Please output the lines shown below exactly as they appear.

>> Start Collected material

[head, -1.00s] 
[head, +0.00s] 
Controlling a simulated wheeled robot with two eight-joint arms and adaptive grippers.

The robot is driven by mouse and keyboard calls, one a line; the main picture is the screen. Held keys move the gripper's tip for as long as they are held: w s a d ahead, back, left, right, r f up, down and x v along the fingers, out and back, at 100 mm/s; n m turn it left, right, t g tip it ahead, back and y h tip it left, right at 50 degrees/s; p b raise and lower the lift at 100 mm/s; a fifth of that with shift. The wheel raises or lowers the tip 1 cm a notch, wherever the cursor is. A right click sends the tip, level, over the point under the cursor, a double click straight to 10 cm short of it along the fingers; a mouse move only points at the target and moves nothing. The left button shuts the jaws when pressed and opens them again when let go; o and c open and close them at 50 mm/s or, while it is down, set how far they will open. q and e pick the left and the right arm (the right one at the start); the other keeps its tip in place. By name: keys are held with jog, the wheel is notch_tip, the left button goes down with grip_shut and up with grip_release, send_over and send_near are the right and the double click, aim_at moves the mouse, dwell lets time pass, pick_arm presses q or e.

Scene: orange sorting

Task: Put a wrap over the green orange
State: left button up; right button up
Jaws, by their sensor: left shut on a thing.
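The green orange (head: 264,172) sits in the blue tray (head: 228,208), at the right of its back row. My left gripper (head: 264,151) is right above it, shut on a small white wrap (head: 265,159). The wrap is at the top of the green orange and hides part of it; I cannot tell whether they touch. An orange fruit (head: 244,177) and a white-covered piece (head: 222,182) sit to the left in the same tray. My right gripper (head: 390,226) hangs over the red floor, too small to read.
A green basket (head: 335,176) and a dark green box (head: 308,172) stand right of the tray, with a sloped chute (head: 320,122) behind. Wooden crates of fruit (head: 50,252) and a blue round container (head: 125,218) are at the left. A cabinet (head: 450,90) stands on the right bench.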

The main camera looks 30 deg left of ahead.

>> End Collected material

Exercise result:
[head, -1.00s] 
[head, +0.00s] 
Controlling a simulated wheeled robot with two eight-joint arms and adaptive grippers.

The robot is driven by mouse and keyboard calls, one a line; the main picture is the screen. Held keys move the gripper's tip for as long as they are held: w s a d ahead, back, left, right, r f up, down and x v along the fingers, out and back, at 100 mm/s; n m turn it left, right, t g tip it ahead, back and y h tip it left, right at 50 degrees/s; p b raise and lower the lift at 100 mm/s; a fifth of that with shift. The wheel raises or lowers the tip 1 cm a notch, wherever the cursor is. A right click sends the tip, level, over the point under the cursor, a double click straight to 10 cm short of it along the fingers; a mouse move only points at the target and moves nothing. The left button shuts the jaws when pressed and opens them again when let go; o and c open and close them at 50 mm/s or, while it is down, set how far they will open. q and e pick the left and the right arm (the right one at the start); the other keeps its tip in place. By name: keys are held with jog, the wheel is notch_tip, the left button goes down with grip_shut and up with grip_release, send_over and send_near are the right and the double click, aim_at moves the mouse, dwell lets time pass, pick_arm presses q or e.

Scene: orange sorting

Task: Put a wrap over the green orange
State: left button up; right button up
Jaws, by their sensor: left shut on a thing.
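The green orange (head: 264,172) sits in the blue tray (head: 228,208), at the right of its back row. My left gripper (head: 264,151) is right above it, shut on a small white wrap (head: 265,159). The wrap is at the top of the green orange and hides part of it; I cannot tell whether they touch. An orange fruit (head: 244,177) and a white-covered piece (head: 222,182) sit to the left in the same tray. My right gripper (head: 390,226) hangs over the red floor, too small to read.
A green basket (head: 335,176) and a dark green box (head: 308,172) stand right of the tray, with a sloped chute (head: 320,122) behind. Wooden crates of fruit (head: 50,252) and a blue round container (head: 125,218) are at the left. A cabinet (head: 450,90) stands on the right bench.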

The main camera looks 30 deg left of ahead.

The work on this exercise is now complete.